_EXERCISE INSTRUCTIONS_: Make an exact transcription of the material, leaving out all images.

_DATASET SECTION_:
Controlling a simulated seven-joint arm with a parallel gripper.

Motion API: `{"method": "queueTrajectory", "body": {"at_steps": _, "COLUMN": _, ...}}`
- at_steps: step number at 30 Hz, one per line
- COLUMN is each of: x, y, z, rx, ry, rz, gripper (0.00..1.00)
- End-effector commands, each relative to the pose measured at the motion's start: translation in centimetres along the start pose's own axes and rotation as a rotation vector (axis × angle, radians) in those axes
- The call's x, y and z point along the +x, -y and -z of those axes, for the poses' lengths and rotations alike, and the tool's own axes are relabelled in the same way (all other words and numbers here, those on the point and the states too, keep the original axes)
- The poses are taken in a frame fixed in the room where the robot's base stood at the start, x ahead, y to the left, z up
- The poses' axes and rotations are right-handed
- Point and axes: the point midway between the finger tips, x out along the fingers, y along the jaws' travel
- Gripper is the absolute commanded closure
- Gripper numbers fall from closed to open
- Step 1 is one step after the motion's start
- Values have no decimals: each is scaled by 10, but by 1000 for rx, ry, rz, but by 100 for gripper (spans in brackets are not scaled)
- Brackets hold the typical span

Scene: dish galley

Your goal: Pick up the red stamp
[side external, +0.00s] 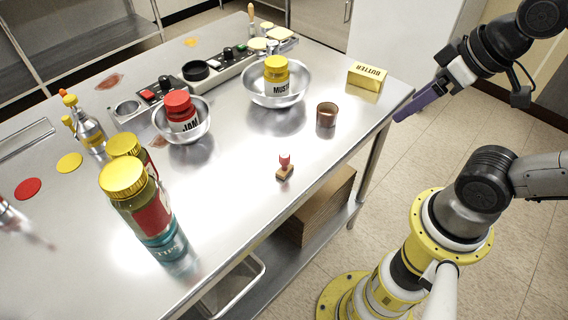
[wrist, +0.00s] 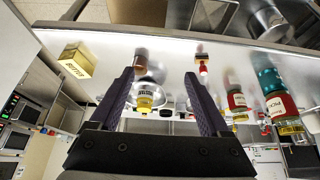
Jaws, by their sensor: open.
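The red stamp (side external: 284,162) stands upright on the bare steel table near its front edge in the side view. It has a red handle and a brown base. It also shows in the wrist view (wrist: 202,58), just past the tip of the right-hand finger. My gripper (side external: 402,114) is off the table's right corner in the side view, well apart from the stamp. In the wrist view the purple fingers of my gripper (wrist: 161,74) are spread wide, with nothing held between them.
A brown cup (side external: 326,115) and a butter box (side external: 366,77) stand right of the stamp. Behind are a bowl (side external: 287,98) with a mustard jar (side external: 276,70) and a bowl (side external: 201,132) with a jam jar (side external: 181,112). Tall jars (side external: 140,205) stand left. The table around the stamp is clear.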

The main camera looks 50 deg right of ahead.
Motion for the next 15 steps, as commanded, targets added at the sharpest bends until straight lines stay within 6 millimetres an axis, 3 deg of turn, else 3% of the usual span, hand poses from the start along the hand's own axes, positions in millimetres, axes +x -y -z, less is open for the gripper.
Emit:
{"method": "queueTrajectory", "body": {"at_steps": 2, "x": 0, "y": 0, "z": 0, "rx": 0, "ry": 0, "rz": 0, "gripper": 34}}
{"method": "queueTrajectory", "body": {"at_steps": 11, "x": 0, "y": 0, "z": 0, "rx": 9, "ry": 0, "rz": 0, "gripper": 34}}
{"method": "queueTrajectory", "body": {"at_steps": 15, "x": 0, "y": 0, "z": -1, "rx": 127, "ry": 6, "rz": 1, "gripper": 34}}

_EXPECTED OUTPUT_:
Controlling a simulated seven-joint arm with a parallel gripper.

Motion API: `{"method": "queueTrajectory", "body": {"at_steps": _, "COLUMN": _, ...}}`
- at_steps: step number at 30 Hz, one per line
- COLUMN is each of: x, y, z, rx, ry, rz, gripper (0.00..1.00)
- End-effector commands, each relative to the pose measured at the motion's start: translation in centimetres along the start pose's own axes and rotation as a rotation vector (axis × angle, radians) in those axes
- The call's x, y and z point along the +x, -y and -z of those axes, for the poses' lengths and rotations alike, and the tool's own axes are relabelled in the same way (all other words and numbers here, those on the point and the states too, keep the original axes)
- The poses are taken in a frame fixed in the room where the robot's base stood at the start, x ahead, y to the left, z up
- The poses' axes and rotations are right-handed
- Point and axes: the point midway between the finger tips, x out along the fingers, y along the jaws' travel
- Gripper is the absolute commanded closure
- Gripper numbers fall from closed to open
- Step 1 is one step after the motion's start
- Values have no decimals: each is scaled by 10, but by 1000 for rx, ry, rz, but by 100 for gripper (spans in brackets are not scaled)
- Brackets hold the typical span

Scene: dish galley

Your goal: Pick up the red stamp
[side external, +0.00s] 
[wrist, +0.00s] 
Jaws, by their sensor: open.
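The red stamp (side external: 284,162) stands upright on the bare steel table near its front edge in the side view. It has a red handle and a brown base. It also shows in the wrist view (wrist: 202,58), just past the tip of the right-hand finger. My gripper (side external: 402,114) is off the table's right corner in the side view, well apart from the stamp. In the wrist view the purple fingers of my gripper (wrist: 161,74) are spread wide, with nothing held between them.
A brown cup (side external: 326,115) and a butter box (side external: 366,77) stand right of the stamp. Behind are a bowl (side external: 287,98) with a mustard jar (side external: 276,70) and a bowl (side external: 201,132) with a jam jar (side external: 181,112). Tall jars (side external: 140,205) stand left. The table around the stamp is clear.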

The main camera looks 50 deg right of ahead.
Motion for the next 15 steps, as commanded, targets added at the sharpest bends until straight lines stay within 6 millimetres an axis, 3 deg of turn, else 3% of the usual span, hand poses from the start along the hand's own axes, positions in millimetres, axes +x -y -z, less is open for the gripper.
Emit:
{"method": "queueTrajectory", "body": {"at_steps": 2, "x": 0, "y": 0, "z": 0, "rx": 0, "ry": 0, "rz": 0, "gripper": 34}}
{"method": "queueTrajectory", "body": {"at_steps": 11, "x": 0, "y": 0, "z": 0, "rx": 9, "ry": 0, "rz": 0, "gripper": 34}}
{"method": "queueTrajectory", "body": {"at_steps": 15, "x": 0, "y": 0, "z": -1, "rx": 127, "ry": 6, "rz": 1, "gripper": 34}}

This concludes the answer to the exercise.